2007年12月23日(日)【第三回お江戸オフ会】
本日は終日東京にいるために作業は全く出来ない。しかし光山堂のご主人とお話しながら研鑽する。
ちなみにこの日は携帯を東京で落とす痛恨事に見舞われる。
2007年12月24日(月)【取材/鎌倉観光】
本日は鎌倉参拝の取材。折角東京まで出てきて、しかもこの日は私の誕生日なので鶴岡八幡宮に参拝する。この日は昨日とは違い、快晴かつ気温も穏やかでとても気分が良い。
さて今日のルートだが、まず頼朝公のお墓をお参りする。今年の1月にお参りしたのだが、まさか誕生日に来ることになるとは予想だにしなかった。
頼朝公のお墓の次は鎌倉駅へ向かい、更に由比ガ浜へと向う。
今日の由比ガ浜だが・・・本当に綺麗で恐らく今まで見た中で一番素晴らしい由比ガ浜で、思わず取材のことを忘れ、何時間でもいれそうなそんな最高のシチュエーションであった。
由比ガ浜の次は食事を取り、いよいよ八幡宮へ。
段葛を通り、八幡宮参拝。気持はあくまで甲冑または束帯を着用している気分で参拝した。
実はこの日、お守りを購入するつもりはなかったのだが、昨日携帯を落としたので、厄納めという意味も込めて購入する。大鎧の兜に仕込むかどうかは思案中。
参拝の後は宝物館へ入館する。そこには大鎧の復元があり、かなり参考となる箇所があった。
一つはシコロ上段の菱縫。やはり不要な後部までは菱縫はされていなかった。
次に草摺。四段も長さによってやっても良さそうである。
そして鳩尾の板にある控えの緒の結び方。これも予想通りであった。ただ残念なのは背の部分が見られなかったこと。いつも甲冑展示で思うのは背の部分は必ず見えるようにするべきである。

こうして鶴岡八幡宮での撮影も終了し、その後は自由時間となる。
徒歩で鎌倉駅へ向かい、江ノ電で藤沢方面へと向う。
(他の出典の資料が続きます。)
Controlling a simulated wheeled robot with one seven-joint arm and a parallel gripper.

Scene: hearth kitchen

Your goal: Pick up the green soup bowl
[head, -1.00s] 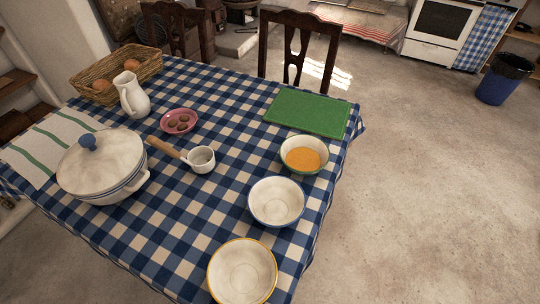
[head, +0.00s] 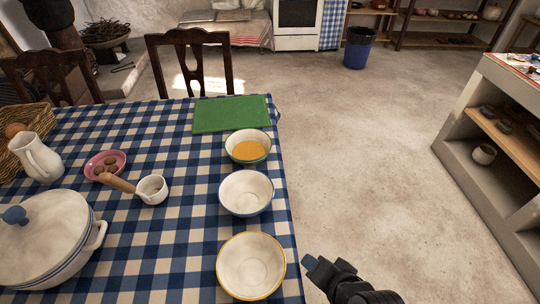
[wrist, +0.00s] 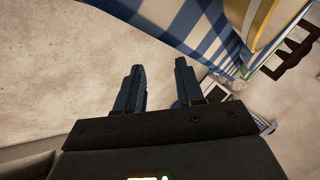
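The green soup bowl (head: 248,147) has a green outside and orange soup inside. It stands upright on the checked table (head: 165,236), near the right edge and just in front of the green board. My gripper (head: 308,262) is off the table's right edge, near the yellow-rimmed bowl and well short of the green bowl. In the wrist view my gripper (wrist: 158,82) has its two fingers apart with only floor between them. The green bowl does not show clearly in the wrist view.
A blue-rimmed bowl (head: 246,193) and a yellow-rimmed bowl (head: 251,265) stand nearer in the same row. A green board (head: 231,113) lies behind. A ladle (head: 150,189) and a tureen (head: 45,240) are to the left. Open floor (head: 365,150) lies right of the table.

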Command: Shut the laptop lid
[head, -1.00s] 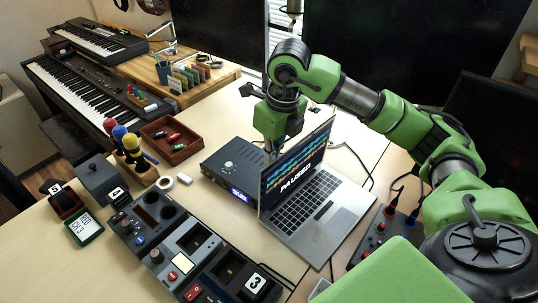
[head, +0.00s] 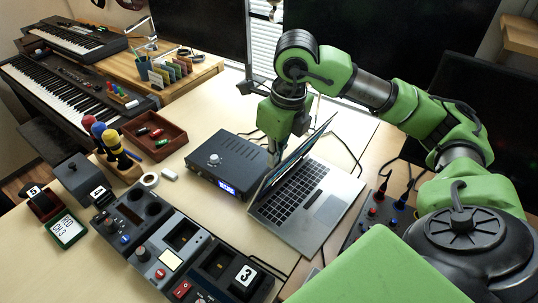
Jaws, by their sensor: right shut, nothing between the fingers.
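The laptop (head: 306,199) stands open on the desk, its keyboard facing up and to the right. Its lid (head: 297,158) is raised and tilted over the keyboard, so the screen shows only as a narrow slanted strip. My right gripper (head: 273,158) is shut and empty. It points down behind the lid, on the side away from the keyboard, close to the lid's back. Whether the fingertips touch the lid I cannot tell. My left gripper is not in view.
A black audio box (head: 228,163) with a lit display stands just left of the laptop. A control console (head: 170,250) lies in front. A brown tray (head: 155,136) and microphones (head: 110,140) stand farther left.

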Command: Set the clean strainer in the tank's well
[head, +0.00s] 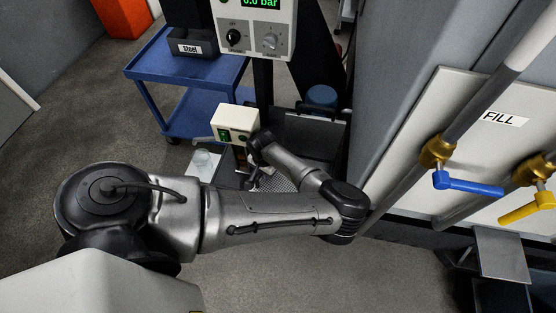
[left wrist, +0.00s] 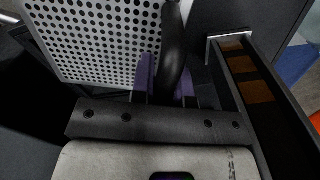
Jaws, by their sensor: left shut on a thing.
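My left gripper (left wrist: 172,70) is shut on the black handle (left wrist: 174,55) of a strainer, a pale perforated plate (left wrist: 105,40). The plate looks clean, with open dark holes, and lies to the left of the fingers in the left wrist view. In the head view my left gripper (head: 254,180) points down beside the perforated plate (head: 279,184), partly hidden by my forearm. The tank seems to be the dark-edged unit under the white control box (head: 235,119). I cannot make out its well, or whether the strainer is seated. My right gripper is out of view.
A blue cart (head: 180,62) with a box labelled "Steel" (head: 191,47) stands at the back left. A panel at the right carries a blue valve lever (head: 468,185) and a yellow one (head: 527,207). A narrow dark tray (left wrist: 262,88) lies right of the gripper in the wrist view.

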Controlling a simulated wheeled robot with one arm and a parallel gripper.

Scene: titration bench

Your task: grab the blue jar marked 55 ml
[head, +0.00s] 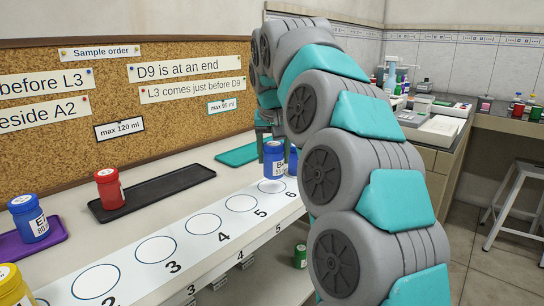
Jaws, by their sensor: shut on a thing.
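A blue jar (274,160) with a white label starting with "B" is at the far end of the numbered strip. Its volume marking is too small to read. My gripper (266,138) is at the top of this jar and shut on it; my arm hides part of the fingers. The jar appears just above or behind a printed circle; I cannot tell whether it touches the strip. A second blue jar (293,161) shows right beside it, partly hidden by my arm. Another blue jar (29,219), marked "E" and 80, stands on the purple tray (62,230) at left.
A red jar (109,189) stands on a black tray (168,187). A green tray (236,155) lies behind the strip (130,254). A yellow jar (12,286) is at lower left. A green jar (300,257) is below the bench edge. Several circles on the strip are bare.

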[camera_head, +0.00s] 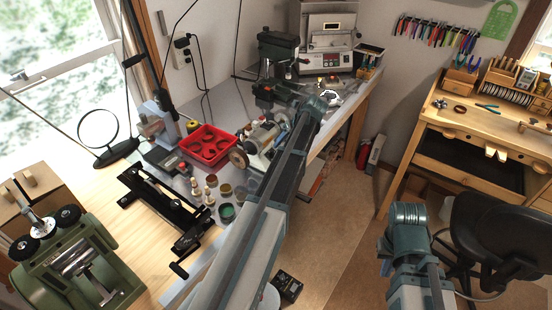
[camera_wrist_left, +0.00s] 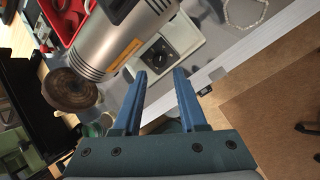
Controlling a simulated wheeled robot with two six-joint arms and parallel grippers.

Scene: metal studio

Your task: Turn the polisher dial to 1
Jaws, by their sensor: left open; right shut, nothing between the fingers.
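The polisher, a silver motor (camera_wrist_left: 125,32) with an orange label and a brown wheel (camera_wrist_left: 70,90), fills the upper left of the left wrist view; it also stands on the bench in the head view (camera_head: 262,135). Its black dial (camera_wrist_left: 162,56) sits on a pale base panel beside the motor. The setting marks are too small to read. My left gripper (camera_wrist_left: 160,75) is open, its two blue fingers pointing at the panel with the dial just beyond the tips, apart from it. In the head view my left arm hides the dial. My right gripper (camera_head: 408,214) is shut and empty, away from the bench.
A wooden workbench (camera_head: 470,135) and black chair (camera_head: 505,235) stand at right.

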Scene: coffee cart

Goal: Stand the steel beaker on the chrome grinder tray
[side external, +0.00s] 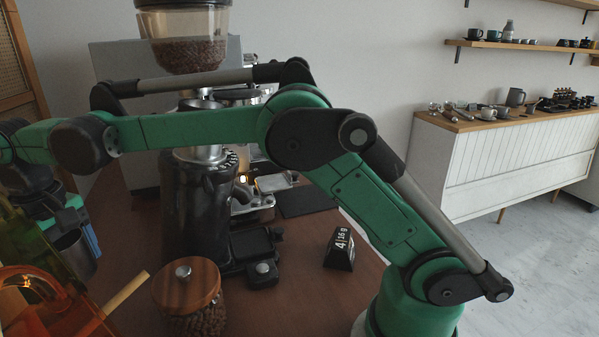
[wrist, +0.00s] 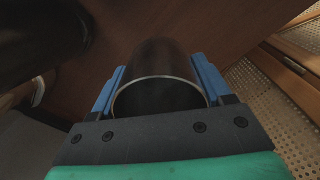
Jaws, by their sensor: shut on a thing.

目的は江ノ島から見える夕景の富士山を見ることで、ギリギリで間に合う。
江ノ島では名物のしらす丼を食べるが・・・不味くはないものの「ああ、しらすやな」というのが率直な感想であった。

江ノ島を出た後は新幹線で帰路に着き、大阪へは11時に到着する。
さすがに創作する気力がなく、シコロを塗装してこの日は終了する。
2007年12月25日(火)
本日は作業が出来なかった。
東京で無くした携帯の手続などや昨日までの疲れがあり、寝てしまったためである。
2007年12月26日(水)
本日はまたひたすら小札作りに精を出す。シコロの二の段にカシュー塗装したついでに兜も補修する。
内容はこれだけだが、終了したのは夜中3時であった。
2007年12月27日(木)
本日はシコロの三の段が編みあがる。そして引き続き、小札の製作をし続ける。文章で書くと何も進展がないようだが、この作業が地道で一番時間がかかるものである。
ただこの日は溜まっているメールへの返事やサイトの更新などをする。
2007年12月28日(金)
本日は店舗の棚卸と雨天のため、シコロに色を塗って作業は終了する。シコロは三の段が仕上がる。
2007年12月29日(土)
本日は棚卸最終日。この日は小札を製作して終了する。
2007年12月30日(日)
今日は墓参の日。出かける前に塗装をしておく。
墓参から帰宅後は年賀状製作に取り掛かり、その後小札製作、そして小札編みに取り掛かる。
四の段が編みあがり、いよいよシコロは残すところあと一段である。
2007年12月31日(月)
本年最後の作業は朝に四の段を塗装。そして年明け前にカシュー塗装をして終了する。いよいよ2008年がスタートするが、完成させるようがんばろう。